The success path proves an Agent can run once. The fallback path determines whether an AI employee can run reliably over time.
Do not treat every failure as retry
Retry is useful, but it is only one route. Different failures need different recovery behavior.
| Fallback route | Good fit | Bad fit |
|---|---|---|
| retry | transient network issue, temporary rate limit, short timeout | clearly wrong Source Data |
| alternate Skill | main Skill unavailable or format mismatch | unclear business rule |
| ask for Source Data | missing input, stale version, incomplete fields | reasoning failure |
| downgrade artifact | full report impossible, but source gaps are clear | high-risk outbound document |
| human review | low confidence, risky action, conflicting evidence | small formatting issue |
This connects directly to Workflow Version Pinning. Version pinning says which Skill chain is running. Skill Fallback Routes say which safe path the workflow takes when that chain cannot continue.
A fallback manifest
skillFallbackRoutes:
workflow: "supplier quote review"
skill: "extract quote terms"
failureSignals:
- "missing required field"
- "confidence below medium"
- "timeout over 30s"
routes:
retry:
max: 1
useWhen: "timeout or transient connector error"
alternateSkill:
skill: "extract quote terms from spreadsheet"
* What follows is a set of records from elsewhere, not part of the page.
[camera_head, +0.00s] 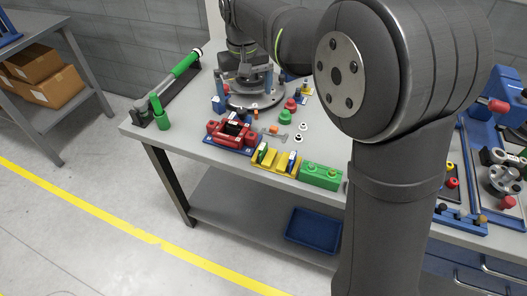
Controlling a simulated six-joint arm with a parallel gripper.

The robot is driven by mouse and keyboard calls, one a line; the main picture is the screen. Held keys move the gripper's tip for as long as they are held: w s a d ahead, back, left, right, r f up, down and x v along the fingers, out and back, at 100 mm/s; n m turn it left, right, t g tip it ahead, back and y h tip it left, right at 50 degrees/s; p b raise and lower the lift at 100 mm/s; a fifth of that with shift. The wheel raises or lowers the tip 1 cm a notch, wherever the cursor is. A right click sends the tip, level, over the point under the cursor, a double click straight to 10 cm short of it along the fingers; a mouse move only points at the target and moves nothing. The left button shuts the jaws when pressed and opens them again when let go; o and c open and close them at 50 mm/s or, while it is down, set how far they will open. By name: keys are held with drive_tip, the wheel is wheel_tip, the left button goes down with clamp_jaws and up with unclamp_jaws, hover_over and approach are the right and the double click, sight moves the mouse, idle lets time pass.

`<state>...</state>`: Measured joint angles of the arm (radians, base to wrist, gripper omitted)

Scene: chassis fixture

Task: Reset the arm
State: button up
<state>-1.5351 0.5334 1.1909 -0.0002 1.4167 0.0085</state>
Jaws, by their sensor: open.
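My arm fills the right half of the head view, with its large dark joint close to the camera. A further part of the arm reaches to the top middle, over the workbench (205,150). My gripper (245,82) is small there and points down above a round grey fixture plate (262,101). It is open. I see nothing clearly held between its fingers. Whether the fingertips touch the fixture cannot be told at this size.
Near the bench's front edge are a red block (233,132) on a blue base, a yellow holder (277,160) and a green block (321,176). A green-handled tool (185,64) lies at the left. A blue bin (313,229) sits on the lower shelf. Blue fixtures stand right of my arm.

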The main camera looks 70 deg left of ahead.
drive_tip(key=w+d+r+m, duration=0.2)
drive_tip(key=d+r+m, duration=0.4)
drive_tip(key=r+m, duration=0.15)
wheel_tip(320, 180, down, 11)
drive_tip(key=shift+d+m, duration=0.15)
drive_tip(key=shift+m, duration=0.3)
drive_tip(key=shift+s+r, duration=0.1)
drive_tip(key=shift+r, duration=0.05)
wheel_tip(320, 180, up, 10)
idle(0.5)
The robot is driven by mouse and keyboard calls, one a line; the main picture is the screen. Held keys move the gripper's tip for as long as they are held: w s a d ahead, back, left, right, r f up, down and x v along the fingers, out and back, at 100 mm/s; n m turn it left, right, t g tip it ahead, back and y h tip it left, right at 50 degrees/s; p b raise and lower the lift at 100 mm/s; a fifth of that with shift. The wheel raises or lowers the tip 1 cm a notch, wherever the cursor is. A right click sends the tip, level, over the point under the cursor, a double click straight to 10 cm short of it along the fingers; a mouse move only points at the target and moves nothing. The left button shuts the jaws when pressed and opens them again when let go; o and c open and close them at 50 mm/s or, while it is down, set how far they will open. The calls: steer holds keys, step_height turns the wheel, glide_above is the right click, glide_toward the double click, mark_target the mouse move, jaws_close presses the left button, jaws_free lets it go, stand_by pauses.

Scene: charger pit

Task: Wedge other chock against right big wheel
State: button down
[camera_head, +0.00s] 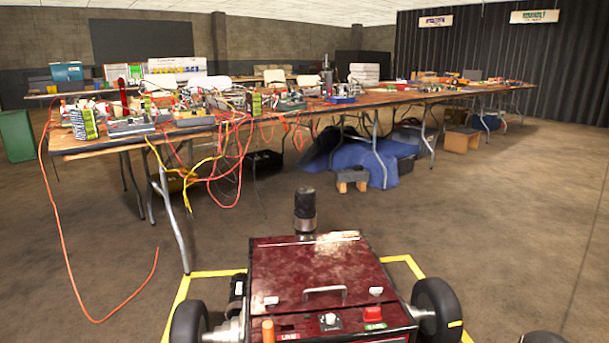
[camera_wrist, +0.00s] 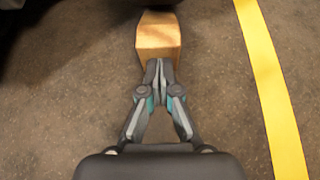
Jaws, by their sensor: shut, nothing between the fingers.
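In the wrist view, my gripper (camera_wrist: 160,68) is shut and empty, its fingertips together at the near end of a tan wooden chock (camera_wrist: 158,36). The tips overlap the chock's near edge in the picture; I cannot tell whether they touch it. The chock lies on the floor, its far end running up to a dark rounded shape at the top, which may be a wheel. In the head view, the dark red wheeled machine has a right big wheel (camera_head: 437,308) and a left big wheel (camera_head: 189,322). Neither my gripper nor the chock shows there.
Yellow floor tape (camera_wrist: 272,85) runs along the right in the wrist view, and yellow tape (camera_head: 215,273) frames the red machine (camera_head: 322,270). Long tables (camera_head: 384,98) full of gear and hanging cables stand behind. Open floor (camera_head: 500,220) lies to the right.

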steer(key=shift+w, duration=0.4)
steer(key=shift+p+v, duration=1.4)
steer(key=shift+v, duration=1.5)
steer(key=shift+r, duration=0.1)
useWhen: "PDF extraction fails but spreadsheet exists"
askForSourceData:
useWhen: "price, payment term, or delivery date missing"
downgradeArtifact:
artifact: "quote-review-needs-input.md"
useWhen: "analysis incomplete but source gaps are clear"
humanReview:
owner: "sales operations"
useWhen: "margin risk and payment risk conflict"
The manifest starts with failure signals, then maps each signal to a recovery route. Without that map, the Agent tends to treat every failure as another attempt.
Fallback should preserve evidence
Failure is not the main problem. Losing evidence after failure is worse. A fallback route should preserve:
- original Source Data;
- failed Skill input and output;
- intermediate artifact;
- reason for choosing the fallback;
- human handoff owner;
- retryBudget consumption.
This pairs well with Workspace-Scoped AI Workflows. Recovery should not overwrite input material or present a partial artifact as final.
When the workflow must stop
The output schema breaks downstream work.
If required fields are missing, downstream steps may create false stability. Return to the Skill output schema before continuing.
An external action is about to happen.
Sending, publishing, deleting, or updating system records should not bypass Connector-Gated AI Workflows or Trust Mode.
Evidence conflicts.
When two Source Data items point to different conclusions, the Agent can summarize the conflict. It should not pretend the decision is certain.
Stopping is still productive work when it preserves evidence. A clean stop can hand the owner the failed Skill, the partial artifact, the conflicting source, and the suggested next action. A messy automatic continuation may create a polished artifact that is harder to reject and harder to audit. Recovery design should favor inspectable incompleteness over confident-looking output built on weak evidence.
A recovery route review
Step 1: list the failure signals for each critical Skill. Step 2: assign at most one automatic fallback and one human handoff path to each signal. Step 3: confirm that fallback artifacts cannot be confused with final artifacts.
This is not pessimistic design. It lets automation remain controlled when inputs are imperfect.
Fallback Route Questions
Q1: Do Skill Fallback Routes make workflows too complex?
They add design work only where it matters. High-frequency and high-risk workflows deserve explicit recovery paths.
Q2: Why not let the model choose the fallback?
The model can recommend. It should not own the risk boundary. Retry, alternate Skills, downgraded artifacts, and human review should be constrained by workflow rules.
Q3: Can a fallback artifact be accepted directly?
Usually no. A downgraded artifact should mark the gap clearly so the owner knows it is not a complete report.
Write one fallback route first
Choose the most fragile Skill in one Axon workflow: PDF extraction, web reading, connector action, or spreadsheet parsing. Define failureSignals, retry, alternateSkill, askForSourceData, downgradeArtifact, and humanReview. Explore version pinning, output schemas, and workspace file boundaries, then make Skill Fallback Routes a standard part of chained Skills.